I'm trying to do the following expression with dict comprehension and a ternary operation in python:
for num in ar:
if num in seen_dict:
seen_dict[num] += 1
else:
seen_dict[num] = 1
I tried this:
seen_dict = { num: seen_dict[num] += 1 for num in ar if num in seen_dict else seen_dict[num] = 1}
and several permutations thereof, but I keep getting syntax errors. Is it possible to do what I want?
UPDATE
This is the correct syntax, but not my dict only comes back with 1's:
seen_dict = { num: (seen_dict[num] + 1) if num in seen_dict else 1 for num in ar }
Can someone explain why this doesn't function the same way as the for loop? Thank you.
Don't.

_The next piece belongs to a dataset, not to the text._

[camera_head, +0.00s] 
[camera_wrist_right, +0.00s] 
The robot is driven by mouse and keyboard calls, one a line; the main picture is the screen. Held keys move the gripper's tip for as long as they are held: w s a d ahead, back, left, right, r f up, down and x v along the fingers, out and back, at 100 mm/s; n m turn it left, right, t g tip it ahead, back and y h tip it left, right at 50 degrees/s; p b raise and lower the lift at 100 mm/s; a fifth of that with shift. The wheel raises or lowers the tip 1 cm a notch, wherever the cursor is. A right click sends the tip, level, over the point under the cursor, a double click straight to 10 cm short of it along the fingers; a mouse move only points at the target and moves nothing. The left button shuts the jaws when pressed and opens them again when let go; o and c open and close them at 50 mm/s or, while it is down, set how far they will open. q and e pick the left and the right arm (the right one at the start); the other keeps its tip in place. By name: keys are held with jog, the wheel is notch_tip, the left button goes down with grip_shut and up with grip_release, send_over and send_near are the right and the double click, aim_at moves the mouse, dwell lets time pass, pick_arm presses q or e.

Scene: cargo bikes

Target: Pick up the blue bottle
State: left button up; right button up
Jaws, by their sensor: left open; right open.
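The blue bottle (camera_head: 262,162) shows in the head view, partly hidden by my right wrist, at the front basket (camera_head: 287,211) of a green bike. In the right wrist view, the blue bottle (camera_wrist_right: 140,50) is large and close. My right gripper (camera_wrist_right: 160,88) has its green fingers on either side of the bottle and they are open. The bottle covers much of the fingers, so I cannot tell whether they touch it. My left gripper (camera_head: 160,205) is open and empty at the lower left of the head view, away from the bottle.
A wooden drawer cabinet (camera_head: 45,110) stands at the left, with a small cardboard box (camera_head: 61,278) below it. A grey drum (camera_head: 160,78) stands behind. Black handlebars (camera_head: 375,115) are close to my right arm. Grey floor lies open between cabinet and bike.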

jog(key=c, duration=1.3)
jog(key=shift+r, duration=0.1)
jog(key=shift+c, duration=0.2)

It seems like using dict comprehensions for this should be a good idea, but it's actually a horrible trap. Use collections.Counter
:
import counts
seen_dict = collections.Counter(ar)
or if you don't want to do that, then stick with the loop.
The problem with trying to use a dict comprehension is that a dict comprehension has no good way to maintain state or interleave the computation of the values of each key. Each value must be computed in a single expression. In contrast, the best way to solve your counting problem is to make a single pass over ar
and update each element's count as you go.
The restrictions of a comprehension lead to horribly inefficient attempts like
seen_dict = {val: ar.count(val) for val in ar}
which makes a number of passes over ar
equal to the length of ar
, or the slightly more efficient but still horribly suboptimal
seen_dict = {val: ar.count(val) for val in set(ar)}
which only needs to make len(set(ar))
passes, or for people a bit more familiar with the standard library,
from itertools import groupby
seen_dict = {val: sum(1 for _ in group) for val, group in groupby(sorted(ar))}
which at least isn't quadratic time, but is still O(nlogn) for a length-n ar
.
If we run a timing of these four snippets with input list(range(10000))
:
from collections import Counter
from itertools import groupby
from timeit import timeit
ar = list(range(10000))
print(timeit('Counter(ar)', number=1, globals=globals()))
print(timeit('{val: ar.count(val) for val in ar}', number=1, globals=globals()))
print(timeit('{val: ar.count(val) for val in set(ar)}', number=1, globals=globals()))
print(timeit('{val: sum(1 for _ in group) for val, group in groupby(sorted(ar))}',
number=1, globals=globals()))
We get the following output:
0.0005530156195163727
1.0503493696451187
1.0463058911263943
0.00422721728682518
Counter
finishes in half a millisecond, while the count
snippets both take over a second. (The set
version seems to have a lower runtime due to some sort of first-run effect slowing down the other version; swapping the order of the set
and non-set
version usually reverses the relative timing of those versions. The deduplication of set
doesn't help in this test, since the input has no duplicates.)
For a longer input, relying on count
would be even more prohibitively expensive. Relying on count
could easily take days for an input that Counter
would still finish in under a second.